Abstract

In the Large Helical Device (LHD) experiment, complete detachment takes place when the plasma column shrinks inside the last-closed-flux-surface (LCFS). The density at the LCFS that results in this shrinking corresponds to the maximum LCFS density achievable under the attached condition. The critical LCFS density increases with the square root of the heating power, as is predicted by the conventional density limit scaling for helical plasmas, called the Sudo scaling. High line-averaged electron densities reaching 3 × 1020 m−3, which correspond to ∼3 times as high as the Sudo scaling, have been achieved in the plasmas with strongly peaked density profiles generated by hydrogen ice pellet injection.
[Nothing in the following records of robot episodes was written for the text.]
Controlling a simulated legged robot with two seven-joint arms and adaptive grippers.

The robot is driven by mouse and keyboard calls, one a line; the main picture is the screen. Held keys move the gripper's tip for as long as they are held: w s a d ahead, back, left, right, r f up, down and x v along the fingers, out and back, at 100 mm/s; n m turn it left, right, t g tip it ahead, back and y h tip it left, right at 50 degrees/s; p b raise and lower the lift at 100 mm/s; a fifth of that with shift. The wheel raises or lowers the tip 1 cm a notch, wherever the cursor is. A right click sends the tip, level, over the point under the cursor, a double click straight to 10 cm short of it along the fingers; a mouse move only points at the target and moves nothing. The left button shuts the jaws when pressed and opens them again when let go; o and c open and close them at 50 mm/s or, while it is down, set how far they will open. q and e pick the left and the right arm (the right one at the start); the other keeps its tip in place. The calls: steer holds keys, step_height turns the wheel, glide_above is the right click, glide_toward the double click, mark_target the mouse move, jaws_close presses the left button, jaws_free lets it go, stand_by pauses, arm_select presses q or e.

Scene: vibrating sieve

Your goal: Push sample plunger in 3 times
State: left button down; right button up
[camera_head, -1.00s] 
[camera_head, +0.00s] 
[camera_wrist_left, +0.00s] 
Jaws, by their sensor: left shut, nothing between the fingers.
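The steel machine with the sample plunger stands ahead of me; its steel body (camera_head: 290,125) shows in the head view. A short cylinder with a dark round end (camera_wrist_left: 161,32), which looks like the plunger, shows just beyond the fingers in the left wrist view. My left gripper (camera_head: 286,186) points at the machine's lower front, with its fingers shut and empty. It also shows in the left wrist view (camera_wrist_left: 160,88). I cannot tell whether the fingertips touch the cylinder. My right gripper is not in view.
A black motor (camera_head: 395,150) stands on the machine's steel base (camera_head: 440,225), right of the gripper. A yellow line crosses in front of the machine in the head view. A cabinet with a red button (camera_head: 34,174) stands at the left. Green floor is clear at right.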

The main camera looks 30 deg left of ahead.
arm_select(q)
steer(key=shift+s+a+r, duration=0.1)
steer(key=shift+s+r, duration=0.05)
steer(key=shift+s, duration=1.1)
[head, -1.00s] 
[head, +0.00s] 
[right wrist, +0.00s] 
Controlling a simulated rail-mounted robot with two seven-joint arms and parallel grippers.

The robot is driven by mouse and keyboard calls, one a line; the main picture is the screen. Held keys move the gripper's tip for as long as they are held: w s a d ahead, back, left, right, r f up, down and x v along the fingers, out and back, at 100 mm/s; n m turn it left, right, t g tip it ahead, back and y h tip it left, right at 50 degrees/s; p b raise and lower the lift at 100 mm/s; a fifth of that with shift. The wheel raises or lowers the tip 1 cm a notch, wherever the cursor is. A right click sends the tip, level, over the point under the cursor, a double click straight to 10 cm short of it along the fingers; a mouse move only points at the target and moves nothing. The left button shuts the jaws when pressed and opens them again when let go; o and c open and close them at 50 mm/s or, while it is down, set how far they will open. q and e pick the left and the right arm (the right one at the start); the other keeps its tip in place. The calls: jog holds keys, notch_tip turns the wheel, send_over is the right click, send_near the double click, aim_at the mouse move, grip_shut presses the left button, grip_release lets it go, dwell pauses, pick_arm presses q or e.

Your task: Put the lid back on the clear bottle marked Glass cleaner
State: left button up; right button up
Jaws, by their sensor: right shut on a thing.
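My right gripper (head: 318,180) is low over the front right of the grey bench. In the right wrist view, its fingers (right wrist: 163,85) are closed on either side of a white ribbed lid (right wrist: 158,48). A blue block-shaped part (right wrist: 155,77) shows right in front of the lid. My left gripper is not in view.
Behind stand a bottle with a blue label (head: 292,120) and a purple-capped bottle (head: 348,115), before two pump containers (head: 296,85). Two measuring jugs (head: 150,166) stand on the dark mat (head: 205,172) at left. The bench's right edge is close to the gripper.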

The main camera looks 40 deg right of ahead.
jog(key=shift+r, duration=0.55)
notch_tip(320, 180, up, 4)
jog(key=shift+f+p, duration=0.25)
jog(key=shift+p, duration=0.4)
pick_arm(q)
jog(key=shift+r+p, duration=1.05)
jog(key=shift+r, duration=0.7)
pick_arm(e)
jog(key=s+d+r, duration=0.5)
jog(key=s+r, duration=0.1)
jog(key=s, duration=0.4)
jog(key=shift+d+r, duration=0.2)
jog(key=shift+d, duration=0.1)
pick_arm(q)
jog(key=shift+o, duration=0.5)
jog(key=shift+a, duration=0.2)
Even in the pellet-fuelled plasmas, however, the LCFS densities are similar to those in gas-fuelled plasmas with flat density profiles and well reproduced by Sudo scaling with a factor 0.8. According to these observations, Sudo scaling has been reinterpreted as the ‘edge’ density limit scaling. The square root type power dependence in the Sudo scaling has been reconsidered. Instead of a simple power balance between the heating power and the radiation loss, it is deduced by combining the critical LCFS temperature for complete detachment and the electron temperature dependence on the heating power and the electron density. Higher edge density than in the attached plasmas can be sustained in the completely detached plasmas, where the plasma edge shrinks inside the LCFS. The edge density limit scaling is extended for completely detached plasmas by taking into account the shrinking plasma edge.